Presentation slides used during the Company’s investor conference call, set for May 4, 2010, at 9:00 a.m. EST., may be accessed athttp://phx.corporate-ir.net/phoenix.zhtml?p=irol-eventDetails&c=113226&eventID=3037518 no later than the starting time of the conference call.
Item 8.01 Other Events
On April 30, 2010, The Corporate Executive Board Company (the “Company”) entered into an Agreement and Plan of Merger (the “Agreement”) with Iconoculture, Inc, a Minnesota corporation (“Iconoculture”). Iconoculture provides comprehensive consumer insights and effective strategic marketing advisory services and project support to an established customer base. Closing is subject to the satisfaction of customary conditions and is expected to occur in the second quarter. The Agreement to acquire Iconoculture for cash, which is subject to customary post-closing adjustments for working capital, provides for additional purchase consideration if Iconoculture’s financial performance through December 31, 2010 meets certain specified targets.

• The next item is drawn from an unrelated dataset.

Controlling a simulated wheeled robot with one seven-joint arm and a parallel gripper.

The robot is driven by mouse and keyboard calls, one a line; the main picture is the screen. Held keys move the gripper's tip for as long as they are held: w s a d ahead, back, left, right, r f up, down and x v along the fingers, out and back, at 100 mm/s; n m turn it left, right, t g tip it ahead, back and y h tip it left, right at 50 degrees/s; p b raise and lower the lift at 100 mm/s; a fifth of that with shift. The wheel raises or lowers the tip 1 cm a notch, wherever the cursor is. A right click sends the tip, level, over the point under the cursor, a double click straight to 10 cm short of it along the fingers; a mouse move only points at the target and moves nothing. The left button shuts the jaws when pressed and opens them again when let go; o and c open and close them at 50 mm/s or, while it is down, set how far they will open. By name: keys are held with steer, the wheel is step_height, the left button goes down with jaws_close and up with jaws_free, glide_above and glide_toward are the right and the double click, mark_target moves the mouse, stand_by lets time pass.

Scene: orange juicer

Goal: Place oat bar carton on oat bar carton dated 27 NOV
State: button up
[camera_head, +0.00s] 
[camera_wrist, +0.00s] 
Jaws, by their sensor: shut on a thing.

On May 3, 2010, the Company entered into an amended and restated sublease agreement (“sublease”) for a total of 267,630 square feet in the Company’s headquarters building in Arlington, Virginia. The sublease adds 96,039 square feet beginning in the fourth quarter of 2011 to the 171,591 square feet that was sublet to the subtenant in June 2009. Total sublease payments over the term, which terminates with the Company’s existing lease in January 2028, will be approximately $283.8 million. The sublease contains a provision for an additional floor that the subtenant is required to take in 2014 and further provides the subtenant with a one-time expansion option for an additional floor in the same year. The subtenant will be required to pay its pro rata portion of any increases in building operating expenses and real estate taxes. As previously disclosed, the Company expects that the sublease will reduce 2010 rent expense by approximately $9 million. The Company expects that the sublease will reduce 2011 rent expense by approximately $12.5 million. The sublease represents an additional step in the Company’s efforts to re-align its sales and service resources and to move closer to its membership base.

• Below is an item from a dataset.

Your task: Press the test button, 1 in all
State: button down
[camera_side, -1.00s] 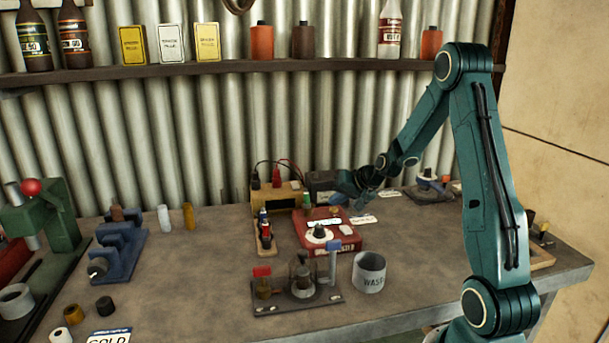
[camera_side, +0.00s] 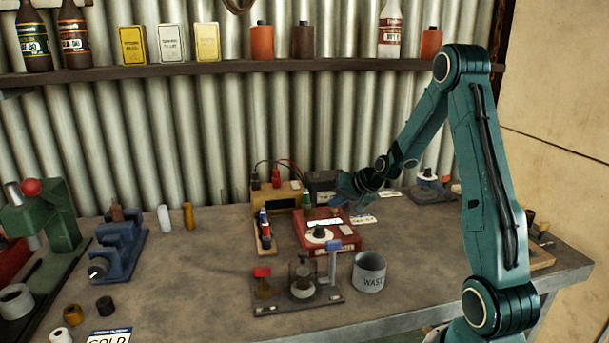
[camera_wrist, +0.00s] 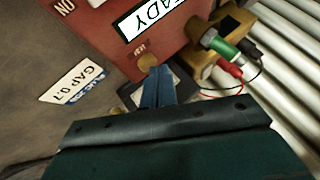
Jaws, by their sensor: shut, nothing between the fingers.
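The red tester box (camera_side: 345,241) sits mid-bench in the side view, with a dark knob on top. In the wrist view the red box (camera_wrist: 110,40) shows a lit display reading partly "ADY" (camera_wrist: 155,18). A small round brass test button (camera_wrist: 147,61) lies by a small label at the box's edge. My gripper (camera_wrist: 157,72) is shut and empty, its blue fingertips just beside the button in the picture. I cannot tell whether they touch it. In the side view my gripper (camera_side: 340,200) is low over the box's far right corner. The button is not visible there.
A yellow-brown block (camera_side: 275,197) with red and black leads stands behind the box; a green-bodied plug (camera_wrist: 222,44) is by it. A "GAP 0.7" card (camera_wrist: 78,82) lies beside the box. The waste cup (camera_side: 369,275) and a small stand (camera_side: 325,297) are in front.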

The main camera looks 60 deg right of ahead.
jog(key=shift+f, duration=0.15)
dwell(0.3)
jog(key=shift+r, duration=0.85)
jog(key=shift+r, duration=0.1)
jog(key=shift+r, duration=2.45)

Item 9.01. Financial Statements and Exhibits.
(d) Exhibits
Exhibit No. | Description | |||
99.1 | The Corporate Executive Board Company’s press release for first quarter 2010 earnings. |
SIGNATURES
Pursuant to the requirements of the Securities Exchange Act of 1934, the registrant has duly caused this report to be signed on its behalf by the undersigned hereunto duly authorized.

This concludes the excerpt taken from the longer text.